◆ Data block

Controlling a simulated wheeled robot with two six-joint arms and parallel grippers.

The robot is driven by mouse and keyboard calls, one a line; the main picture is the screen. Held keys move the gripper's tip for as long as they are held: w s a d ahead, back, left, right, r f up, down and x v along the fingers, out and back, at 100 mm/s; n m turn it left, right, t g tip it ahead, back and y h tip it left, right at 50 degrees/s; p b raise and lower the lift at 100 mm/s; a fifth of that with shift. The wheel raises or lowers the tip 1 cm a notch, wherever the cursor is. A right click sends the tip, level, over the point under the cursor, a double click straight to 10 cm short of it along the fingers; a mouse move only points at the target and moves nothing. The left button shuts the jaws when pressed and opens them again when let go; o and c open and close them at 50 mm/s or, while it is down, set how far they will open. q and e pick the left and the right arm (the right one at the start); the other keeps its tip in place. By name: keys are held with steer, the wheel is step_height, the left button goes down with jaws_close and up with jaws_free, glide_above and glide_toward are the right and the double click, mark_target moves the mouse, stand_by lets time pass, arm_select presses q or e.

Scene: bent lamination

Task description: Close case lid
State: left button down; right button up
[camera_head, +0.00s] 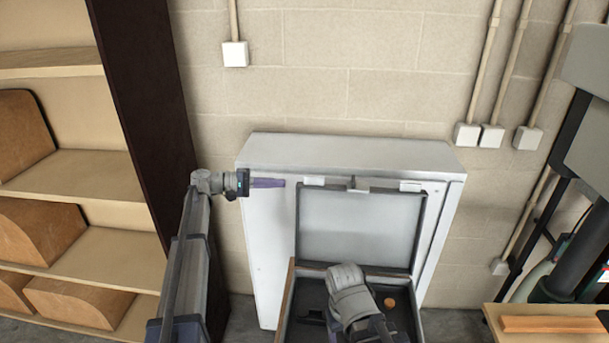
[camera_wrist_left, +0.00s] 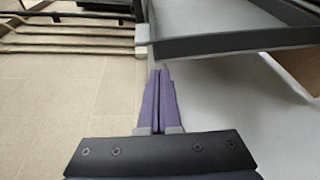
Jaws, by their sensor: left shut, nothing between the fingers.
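The case stands open in the head view. Its lid (camera_head: 358,230) is raised nearly upright, with a pale grey inner face and a dark rim. Its base (camera_head: 290,300) has brown sides, a dark interior and a small orange-brown disc (camera_head: 389,302) inside. My left gripper (camera_head: 284,183) is shut and empty, up and left of the lid's top left corner, with its purple fingers pointing right. In the left wrist view, the shut fingertips (camera_wrist_left: 157,72) are close to the dark rim of the lid (camera_wrist_left: 225,45); I cannot tell whether they touch.
A grey metal cabinet (camera_head: 270,230) stands behind the case against a block wall. A shelf unit (camera_head: 80,175) with brown rounded boxes is at the left. A grey part of an arm (camera_head: 350,295) covers part of the case base. A wooden surface (camera_head: 545,323) is at the lower right.

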◆ Short problem
Beginning at the top of the data, extract each line through the line containing "The robot is" and return those lines exactly, with nothing added.

◆ Written reply
Controlling a simulated wheeled robot with two six-joint arms and parallel grippers.

The robot is driven by mouse and keyboard calls, one a line; the main picture is the screen. Held keys move the gripper's tip for as long as they are held: w s a d ahead, back, left, right, r f up, down and x v along the fingers, out and back, at 100 mm/s; n m turn it left, right, t g tip it ahead, back and y h tip it left, right at 50 degrees/s; p b raise and lower the lift at 100 mm/s; a fifth of that with shift. The wheel raises or lowers the tip 1 cm a notch, wherever the cursor is. A right click sends the tip, level, over the point under the cursor, a double click straight to 10 cm short of it along the fingers; a mouse move only points at the target and moves nothing. The left button shuts the jaws when pressed and opens them again when let go; o and c open and close them at 50 mm/s or, while it is down, set how far they will open. q and e pick the left and the right arm (the right one at the start); the other keeps its tip in place. By name: keys are held with steer, the wheel is step_height, the left button goes down with jaws_close and up with jaws_free, glide_above and glide_toward are the right and the double click, mark_target moves the mouse, stand_by lets time pass, arm_select presses q or e.

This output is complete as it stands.